Adjusted debt decreased to $6,779 million at the second quarter-end from $7,105 million at 2022-end.

Total shareholders' equity of $20,439 million increased from $20,140 million at 2022-end.

Adjusted debt to adjusted capitalization, excluding accumulated other comprehensive income, came in at 19.4%, which improved 150 basis points (bps) from 2022-end.

While it has no debt maturities in less than a year, total debt maturities worth $1,280 million are expected within the next five years.

Adjusted book value per share increased 11.5% year over year to $46.61.

Adjusted return on equity, excluding foreign currency impact of 14.3%, deteriorated 10 bps year over year.

Capital Deployment

Aflac bought back 10.5 million shares worth $700 million in the second quarter.

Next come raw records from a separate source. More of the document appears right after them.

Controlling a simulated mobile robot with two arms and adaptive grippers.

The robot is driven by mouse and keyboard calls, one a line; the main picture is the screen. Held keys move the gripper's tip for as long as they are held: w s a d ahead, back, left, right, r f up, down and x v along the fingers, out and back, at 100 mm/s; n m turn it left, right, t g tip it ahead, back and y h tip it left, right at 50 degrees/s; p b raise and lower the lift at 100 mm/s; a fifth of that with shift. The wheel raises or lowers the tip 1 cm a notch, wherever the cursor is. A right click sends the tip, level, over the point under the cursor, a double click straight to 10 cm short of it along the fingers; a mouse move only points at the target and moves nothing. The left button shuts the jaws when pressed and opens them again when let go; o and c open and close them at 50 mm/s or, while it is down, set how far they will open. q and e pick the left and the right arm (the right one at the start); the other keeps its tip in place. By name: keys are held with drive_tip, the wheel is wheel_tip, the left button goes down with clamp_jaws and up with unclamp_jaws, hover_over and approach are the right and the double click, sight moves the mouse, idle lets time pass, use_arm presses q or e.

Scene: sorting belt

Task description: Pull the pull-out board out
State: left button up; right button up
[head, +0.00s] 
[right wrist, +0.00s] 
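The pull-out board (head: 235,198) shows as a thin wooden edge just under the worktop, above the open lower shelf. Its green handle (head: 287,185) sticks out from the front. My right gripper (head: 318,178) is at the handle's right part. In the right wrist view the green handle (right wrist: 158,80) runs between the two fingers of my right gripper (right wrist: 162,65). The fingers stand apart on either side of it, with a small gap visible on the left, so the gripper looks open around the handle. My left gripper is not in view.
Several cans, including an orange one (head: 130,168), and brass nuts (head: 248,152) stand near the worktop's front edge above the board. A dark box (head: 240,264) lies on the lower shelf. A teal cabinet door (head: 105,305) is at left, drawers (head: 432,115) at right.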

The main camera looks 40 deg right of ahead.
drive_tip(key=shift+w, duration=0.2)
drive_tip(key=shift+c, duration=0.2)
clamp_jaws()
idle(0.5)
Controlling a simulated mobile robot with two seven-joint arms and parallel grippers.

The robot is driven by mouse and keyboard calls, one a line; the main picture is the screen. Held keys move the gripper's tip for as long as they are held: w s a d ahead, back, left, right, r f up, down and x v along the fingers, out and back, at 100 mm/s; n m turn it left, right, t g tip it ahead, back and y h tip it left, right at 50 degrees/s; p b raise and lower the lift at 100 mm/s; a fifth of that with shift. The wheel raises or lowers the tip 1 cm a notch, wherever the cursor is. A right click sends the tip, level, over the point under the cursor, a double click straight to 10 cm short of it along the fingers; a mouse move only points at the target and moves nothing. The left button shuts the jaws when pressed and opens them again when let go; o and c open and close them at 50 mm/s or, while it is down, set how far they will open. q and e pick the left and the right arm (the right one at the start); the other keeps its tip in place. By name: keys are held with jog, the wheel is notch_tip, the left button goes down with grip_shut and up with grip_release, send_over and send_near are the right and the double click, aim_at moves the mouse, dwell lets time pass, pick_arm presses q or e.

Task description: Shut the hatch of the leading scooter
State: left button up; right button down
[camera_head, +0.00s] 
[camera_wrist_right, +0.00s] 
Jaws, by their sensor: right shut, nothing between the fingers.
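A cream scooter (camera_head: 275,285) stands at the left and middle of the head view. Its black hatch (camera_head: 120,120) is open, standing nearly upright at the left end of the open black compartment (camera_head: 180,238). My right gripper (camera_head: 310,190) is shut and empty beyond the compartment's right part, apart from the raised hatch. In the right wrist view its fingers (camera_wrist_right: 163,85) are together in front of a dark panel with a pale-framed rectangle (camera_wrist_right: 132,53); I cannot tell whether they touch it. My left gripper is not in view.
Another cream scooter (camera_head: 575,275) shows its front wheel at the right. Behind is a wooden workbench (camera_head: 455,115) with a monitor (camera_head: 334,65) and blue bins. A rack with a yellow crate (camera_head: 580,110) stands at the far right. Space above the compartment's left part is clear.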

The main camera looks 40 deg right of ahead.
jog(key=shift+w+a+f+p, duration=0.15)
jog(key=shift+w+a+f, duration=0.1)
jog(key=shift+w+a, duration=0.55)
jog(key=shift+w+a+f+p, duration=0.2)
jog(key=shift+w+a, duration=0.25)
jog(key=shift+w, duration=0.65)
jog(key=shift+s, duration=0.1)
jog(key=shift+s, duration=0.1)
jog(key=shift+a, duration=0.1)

It had 95.8 million shares left for buyback as of the second-quarter end.

Management announced dividends of 42 cents per share for the third quarter of 2023, sequentially flat. The dividend will be paid out on Sep 1, 2023, to shareholders of record as of Aug 23.

Outlook

Aflac estimates improved sales in its Japan business for 2023, buoyed by product launches, product updates and Japan Post performance.

Management also remains optimistic about strong sales results within its U.S. business. Improving productivity, contributions from platforms like network dental and vision and group life, and disability are expected to continue supporting the results.

How Have Estimates Been Moving Since Then?

In the past month, investors have witnessed an upward trend in fresh estimates.

VGM Scores

At this time, Aflac has a poor Growth Score of F, however its Momentum Score is doing a bit better with a D. However, the stock was allocated a grade of B on the value side, putting it in the second quintile for this investment strategy.

Overall, the stock has an aggregate VGM Score of F. If you aren't focused on one strategy, this score is the one you should be interested in.

Outlook

Estimates have been broadly trending upward for the stock, and the magnitude of these revisions looks promising. It comes with little surprise Aflac has a Zacks Rank #2 (Buy). We expect an above average return from the stock in the next few months.